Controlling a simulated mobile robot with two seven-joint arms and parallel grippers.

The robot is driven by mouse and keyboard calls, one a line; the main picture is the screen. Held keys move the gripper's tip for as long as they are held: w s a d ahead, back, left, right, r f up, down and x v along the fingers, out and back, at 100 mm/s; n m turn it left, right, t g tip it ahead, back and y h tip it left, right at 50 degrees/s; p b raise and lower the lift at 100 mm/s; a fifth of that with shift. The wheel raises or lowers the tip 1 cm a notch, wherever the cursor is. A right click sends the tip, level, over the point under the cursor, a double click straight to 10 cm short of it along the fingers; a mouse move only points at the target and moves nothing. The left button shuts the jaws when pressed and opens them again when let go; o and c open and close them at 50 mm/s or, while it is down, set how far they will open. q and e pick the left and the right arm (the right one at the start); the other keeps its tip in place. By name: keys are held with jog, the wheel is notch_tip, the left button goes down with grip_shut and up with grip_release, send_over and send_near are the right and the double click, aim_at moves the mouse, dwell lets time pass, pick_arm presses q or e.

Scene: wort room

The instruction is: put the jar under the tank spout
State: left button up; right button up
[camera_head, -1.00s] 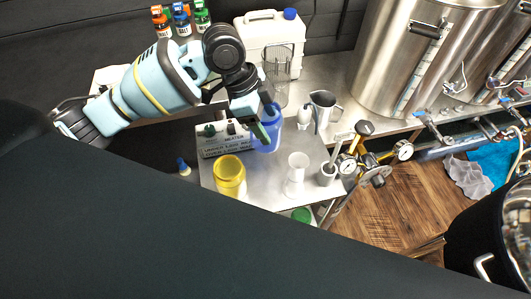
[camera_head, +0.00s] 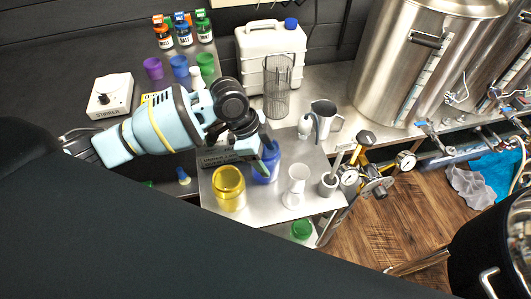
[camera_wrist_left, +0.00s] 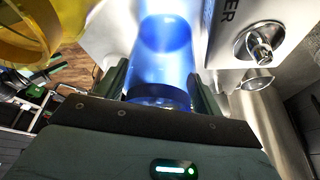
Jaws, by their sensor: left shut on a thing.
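The blue jar (camera_head: 267,170) is upright, over the metal table's left-middle part, just right of a yellow jar (camera_head: 229,188). My left gripper (camera_head: 268,153) is shut on it from behind; in the left wrist view the see-through blue jar (camera_wrist_left: 165,55) fills the space between the fingers (camera_wrist_left: 160,85). I cannot tell whether its base touches the table. The large steel tank (camera_head: 400,65) stands at the back right, with a spout valve (camera_head: 426,128) low on its front. My right gripper is not in view.
A white cup (camera_head: 296,185), a mortar (camera_head: 328,184) and a steel pitcher (camera_head: 324,118) stand right of the blue jar. A white canister (camera_head: 270,58) and wire basket (camera_head: 278,88) stand behind.

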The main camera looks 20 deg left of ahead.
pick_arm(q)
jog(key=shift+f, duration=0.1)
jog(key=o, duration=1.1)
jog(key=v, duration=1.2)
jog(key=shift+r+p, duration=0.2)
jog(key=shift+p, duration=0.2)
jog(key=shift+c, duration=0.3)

# # # #

From the material above, reproduce everything verbatim except the pictures.

# [SOLUTION TO THE PROBLEM]
Controlling a simulated mobile robot with two seven-joint arms and parallel grippers.

The robot is driven by mouse and keyboard calls, one a line; the main picture is the screen. Held keys move the gripper's tip for as long as they are held: w s a d ahead, back, left, right, r f up, down and x v along the fingers, out and back, at 100 mm/s; n m turn it left, right, t g tip it ahead, back and y h tip it left, right at 50 degrees/s; p b raise and lower the lift at 100 mm/s; a fifth of that with shift. The wheel raises or lowers the tip 1 cm a notch, wherever the cursor is. A right click sends the tip, level, over the point under the cursor, a double click straight to 10 cm short of it along the fingers; a mouse move only points at the target and moves nothing. The left button shuts the jaws when pressed and opens them again when let go; o and c open and close them at 50 mm/s or, while it is down, set how far they will open. q and e pick the left and the right arm (the right one at the start); the other keeps its tip in place. By name: keys are held with jog, the wheel is notch_tip, the left button goes down with grip_shut and up with grip_release, send_over and send_near are the right and the double click, aim_at moves the mouse, dwell lets time pass, pick_arm presses q or e.

Scene: wort room

The instruction is: put the jar under the tank spout
State: left button up; right button up
[camera_head, -1.00s] 
[camera_head, +0.00s] 
[camera_wrist_left, +0.00s] 
Jaws, by their sensor: left shut on a thing.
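The blue jar (camera_head: 267,170) is upright, over the metal table's left-middle part, just right of a yellow jar (camera_head: 229,188). My left gripper (camera_head: 268,153) is shut on it from behind; in the left wrist view the see-through blue jar (camera_wrist_left: 165,55) fills the space between the fingers (camera_wrist_left: 160,85). I cannot tell whether its base touches the table. The large steel tank (camera_head: 400,65) stands at the back right, with a spout valve (camera_head: 426,128) low on its front. My right gripper is not in view.
A white cup (camera_head: 296,185), a mortar (camera_head: 328,184) and a steel pitcher (camera_head: 324,118) stand right of the blue jar. A white canister (camera_head: 270,58) and wire basket (camera_head: 278,88) stand behind.

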The main camera looks 20 deg left of ahead.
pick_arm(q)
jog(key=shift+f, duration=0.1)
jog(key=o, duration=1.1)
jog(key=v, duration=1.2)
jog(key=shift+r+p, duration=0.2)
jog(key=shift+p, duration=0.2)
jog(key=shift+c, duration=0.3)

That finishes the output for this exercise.